> _Work instructions_
Taking the data below, please print only the lines from the line holding "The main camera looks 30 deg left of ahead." to the line holding "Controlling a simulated", inclusive, with pictures omitted.

> _Record excerpts_

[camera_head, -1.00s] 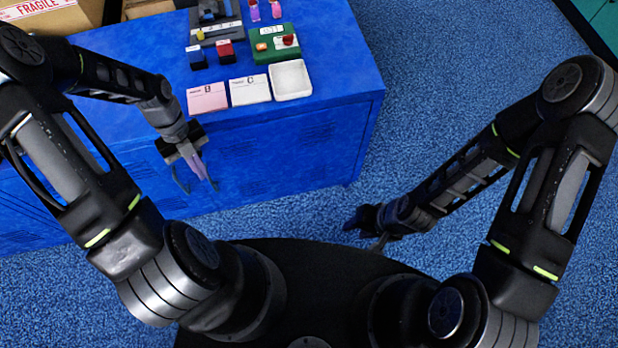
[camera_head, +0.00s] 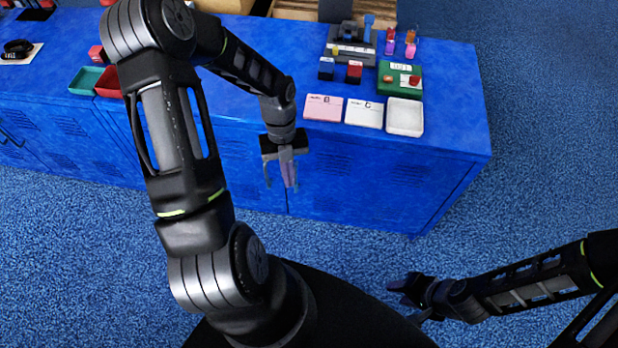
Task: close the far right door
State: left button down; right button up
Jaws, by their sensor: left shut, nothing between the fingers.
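The blue cabinet (camera_head: 462,130) has vented doors along its front. Its far right door (camera_head: 350,185) lies right of a vertical seam and looks flush with the front; a small gap cannot be ruled out from this angle. My left gripper (camera_head: 284,182) is shut and empty, pointing down in front of the cabinet by that seam. Whether it touches the door cannot be told. My right gripper (camera_head: 408,300) is low over the carpet, right of my base and apart from the cabinet; its jaw opening is unclear.
On the cabinet top are a pink card (camera_head: 323,108), a white card (camera_head: 364,114), a white tray (camera_head: 404,118), a green box (camera_head: 400,80) and a red bin (camera_head: 108,83). My left arm hides part of the front. Blue carpet (camera_head: 540,170) is clear at the right.

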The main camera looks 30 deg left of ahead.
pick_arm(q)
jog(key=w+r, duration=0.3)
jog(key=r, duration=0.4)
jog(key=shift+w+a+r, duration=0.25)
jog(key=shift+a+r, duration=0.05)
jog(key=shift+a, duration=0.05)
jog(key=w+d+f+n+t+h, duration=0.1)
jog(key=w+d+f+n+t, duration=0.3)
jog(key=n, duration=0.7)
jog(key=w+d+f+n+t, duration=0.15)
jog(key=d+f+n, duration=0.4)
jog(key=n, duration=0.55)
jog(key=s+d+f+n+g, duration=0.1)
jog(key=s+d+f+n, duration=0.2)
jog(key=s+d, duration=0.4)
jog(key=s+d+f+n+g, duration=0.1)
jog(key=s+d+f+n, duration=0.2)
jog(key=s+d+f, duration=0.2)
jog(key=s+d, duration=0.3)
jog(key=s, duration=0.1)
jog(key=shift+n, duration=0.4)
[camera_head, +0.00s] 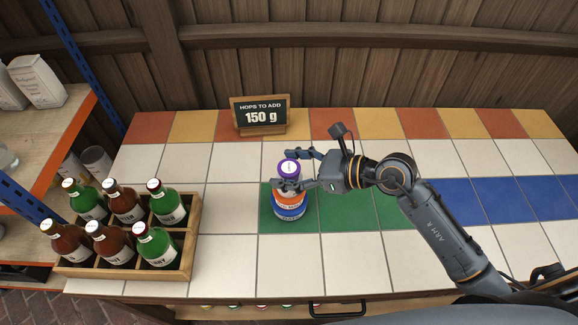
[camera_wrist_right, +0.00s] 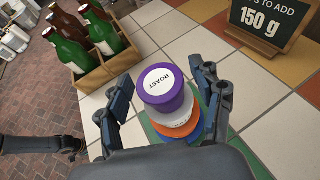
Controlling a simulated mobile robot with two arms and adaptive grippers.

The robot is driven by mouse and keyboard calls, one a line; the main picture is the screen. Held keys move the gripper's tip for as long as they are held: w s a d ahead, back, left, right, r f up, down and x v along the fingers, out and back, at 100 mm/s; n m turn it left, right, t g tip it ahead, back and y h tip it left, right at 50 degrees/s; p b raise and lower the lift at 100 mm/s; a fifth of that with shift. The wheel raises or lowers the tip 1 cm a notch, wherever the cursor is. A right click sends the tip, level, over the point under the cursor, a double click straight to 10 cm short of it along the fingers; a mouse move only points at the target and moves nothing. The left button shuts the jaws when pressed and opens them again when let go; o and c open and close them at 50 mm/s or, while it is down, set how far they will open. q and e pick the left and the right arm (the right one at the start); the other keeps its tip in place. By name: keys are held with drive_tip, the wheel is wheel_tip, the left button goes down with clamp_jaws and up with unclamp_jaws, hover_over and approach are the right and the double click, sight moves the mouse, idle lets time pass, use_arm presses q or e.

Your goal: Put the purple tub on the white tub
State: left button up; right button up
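Under that are an orange tub (camera_head: 291,198) and a blue tub (camera_head: 290,212). My right gripper (camera_wrist_right: 165,100) is open, its fingers on either side of the purple tub with gaps showing. The purple tub looks seated on the white tub, slightly offset in the wrist view. A dark part at the wrist view's left, likely my left gripper (camera_wrist_right: 70,146), is small and unclear.
A wooden crate (camera_head: 187,260) of green and brown bottles stands left on the tiled counter. A sign (camera_head: 260,115) reading 150 g stands behind the stack. A shelf (camera_head: 55,140) is at the far left. The tiles right of my right arm are clear.

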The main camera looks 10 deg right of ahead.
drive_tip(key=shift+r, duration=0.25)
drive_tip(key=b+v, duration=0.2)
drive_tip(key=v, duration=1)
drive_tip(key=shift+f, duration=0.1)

> _Result of this task_
The main camera looks 30 deg left of ahead.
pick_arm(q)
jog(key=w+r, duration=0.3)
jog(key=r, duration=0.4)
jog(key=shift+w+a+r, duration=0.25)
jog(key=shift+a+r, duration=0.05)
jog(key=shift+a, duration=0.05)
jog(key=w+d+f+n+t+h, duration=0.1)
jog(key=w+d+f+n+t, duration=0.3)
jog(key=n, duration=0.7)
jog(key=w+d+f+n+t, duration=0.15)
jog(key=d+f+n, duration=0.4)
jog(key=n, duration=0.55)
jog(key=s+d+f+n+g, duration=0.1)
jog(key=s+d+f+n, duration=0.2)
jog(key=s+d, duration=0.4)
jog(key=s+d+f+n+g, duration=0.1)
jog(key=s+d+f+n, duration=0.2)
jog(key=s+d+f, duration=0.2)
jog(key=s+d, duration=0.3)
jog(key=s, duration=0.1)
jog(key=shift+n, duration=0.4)
[camera_head, +0.00s] 
[camera_wrist_right, +0.00s] 
Controlling a simulated mobile robot with two arms and adaptive grippers.

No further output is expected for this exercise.